Liegen indes die angegebenen Ursprungspreise bei nahezu 50 Teppichen und damit bei einem beachtlichen Anteil aus dem Sortiment der Antragsgegnerin zumindest in etwa doppelt so hoch wie die marktüblichen Preise, so stellt die Reduzierung dieser überzogenen Preise um 50 % bzw. etwa 50 % im Rahmen eines Räumungsverkaufes einen Mißbrauch dar, der nach der genannten Vorschrift zu untersagen ist. Das gilt auch angesichts des Umstandes, daß die Bandbreite der zu erzielenden Preise bei Teppichen größer als bei anderen Einrichtungsgegenständen sein mag.
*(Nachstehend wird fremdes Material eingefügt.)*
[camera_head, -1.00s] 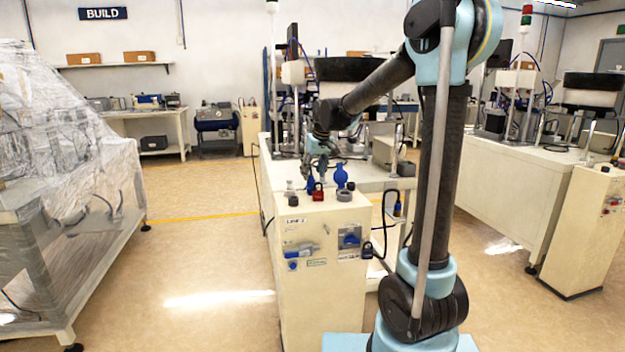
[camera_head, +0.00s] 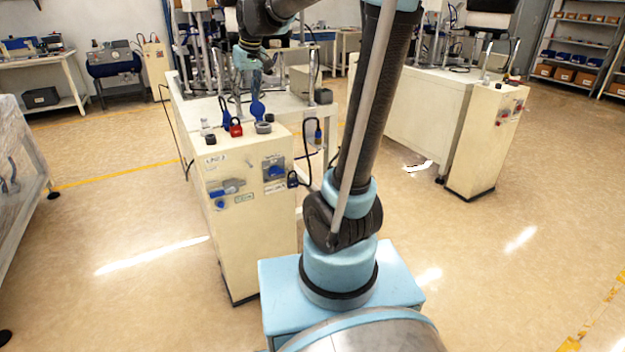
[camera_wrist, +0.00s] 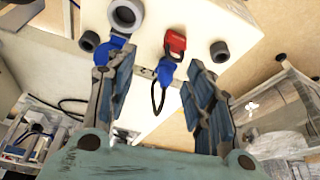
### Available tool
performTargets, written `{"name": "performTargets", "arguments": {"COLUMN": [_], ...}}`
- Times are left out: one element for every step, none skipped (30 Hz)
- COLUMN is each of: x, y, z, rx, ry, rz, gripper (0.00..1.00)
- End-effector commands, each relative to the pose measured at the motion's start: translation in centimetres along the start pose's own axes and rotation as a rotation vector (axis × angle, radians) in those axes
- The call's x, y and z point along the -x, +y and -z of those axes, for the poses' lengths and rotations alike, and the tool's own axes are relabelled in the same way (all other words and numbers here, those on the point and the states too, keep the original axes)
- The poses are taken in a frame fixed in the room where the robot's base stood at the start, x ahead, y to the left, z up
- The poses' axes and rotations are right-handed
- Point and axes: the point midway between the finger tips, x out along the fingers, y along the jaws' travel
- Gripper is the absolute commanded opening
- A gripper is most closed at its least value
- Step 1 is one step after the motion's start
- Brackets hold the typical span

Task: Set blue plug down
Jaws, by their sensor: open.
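A blue plug (camera_head: 257,108) stands upright on the cabinet top, beside a grey ring (camera_head: 263,128). In the wrist view a blue plug (camera_wrist: 108,48) shows by the tip of the left finger, partly hidden; contact cannot be told. A second blue piece with a dark loop (camera_wrist: 166,73) lies in view between the fingers, beyond them. It also shows in the head view (camera_head: 224,111). My gripper (camera_wrist: 152,66) is open, its two fingers spread wide over the cabinet top. A red padlock (camera_head: 236,127) sits between the blue pieces, and also shows in the wrist view (camera_wrist: 175,42).
A white bench (camera_head: 290,108) with machinery stands behind. Another cream cabinet (camera_head: 485,140) is at the right. Open floor lies between.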

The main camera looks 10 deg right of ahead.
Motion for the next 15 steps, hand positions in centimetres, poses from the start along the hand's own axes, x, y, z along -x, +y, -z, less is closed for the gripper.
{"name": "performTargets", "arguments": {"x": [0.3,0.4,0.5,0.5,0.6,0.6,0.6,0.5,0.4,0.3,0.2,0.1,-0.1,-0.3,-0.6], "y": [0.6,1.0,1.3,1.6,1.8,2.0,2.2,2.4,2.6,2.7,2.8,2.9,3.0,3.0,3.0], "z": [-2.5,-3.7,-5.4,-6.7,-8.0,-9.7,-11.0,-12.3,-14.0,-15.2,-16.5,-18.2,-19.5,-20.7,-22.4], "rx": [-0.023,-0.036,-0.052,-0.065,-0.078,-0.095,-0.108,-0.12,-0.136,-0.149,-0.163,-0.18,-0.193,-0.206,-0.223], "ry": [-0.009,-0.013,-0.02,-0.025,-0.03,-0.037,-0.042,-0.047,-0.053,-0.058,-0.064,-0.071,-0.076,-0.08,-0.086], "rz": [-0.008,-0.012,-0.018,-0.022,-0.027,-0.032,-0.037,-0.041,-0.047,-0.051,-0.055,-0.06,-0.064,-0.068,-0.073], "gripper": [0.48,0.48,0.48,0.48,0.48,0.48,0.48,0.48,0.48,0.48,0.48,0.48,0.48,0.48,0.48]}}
Dabei ist auch unerheblich, ob die Antragsgegnerin diese Preise - wie sie behauptet - "im Vorfeld des Räumungsverkaufes zeitlich nachhaltig und ernsthaft" gefordert hat, weil dies an der bewirkten Irreführung des Verkehrs über eine besondere Preiswürdigkeit des Angebotes nichts ändert.

Die Kostenentscheidung beruht auf § 91 Abs.1 ZPO.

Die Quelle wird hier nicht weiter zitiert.